When Joan first left home, she was 14 years old. When my son came upon me staring at my screen in awe of the piece of art you see above, I was actually thinking about what I was doing at 14. I was involved in marching band, choir, and theatre. I was very busy complaining about having to work to pay my way through Catholic high school and having to watch my two youngest siblings. I regularly whined about how much power I didn't have and how lost I was in the world. If you were looking for me, you were likely to find me lying alone on my bed and daydreaming about being anywhere but where I was. 

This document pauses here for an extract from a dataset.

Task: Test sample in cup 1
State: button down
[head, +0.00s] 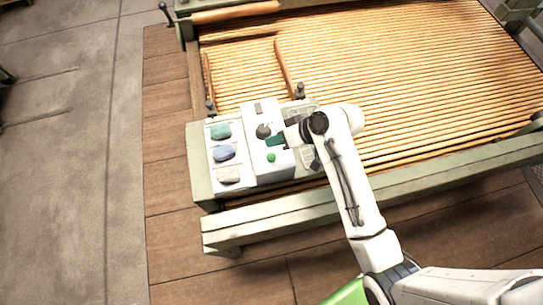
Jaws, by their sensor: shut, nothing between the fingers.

Joan, on the other hand, had set out on a journey to save her country. She was sleeping on the ground and armoring for battle. She went to find a man who just wanted to play, just to tell him that God wanted him on the throne of France and she was going to put him there. She led an army - and they won against great odds at Orleans against the English. While she followed God's plan for her life, she succeeded, but when she deviated from it, or tried to bring glory to herself or someone other than God, she failed. 

It's in interesting contrast. And in retrospect I believe I had much more in common with the Dauphin than I did with Joan, and still do. Most kids at 14 are a lot more like I was. What made Joan different was her trust - her faith and her willingness to go where she was led. Her fearlessness, even in the face of certain death, was a powerful witness not just to teenagers, but to all of us. She absolutely trusted that God would care for her. No matter what anyone did to her body, her soul would live in eternal peace with the one who knew and loved her best. 

When I am faced with things I don't want to face - loneliness, confronting my own weaknesses, taking a stand for what I believe to be right in the face of great odds -I am going to remember my patroness: young, simple and so full of trust. Then, I'm going to get up and do what I must.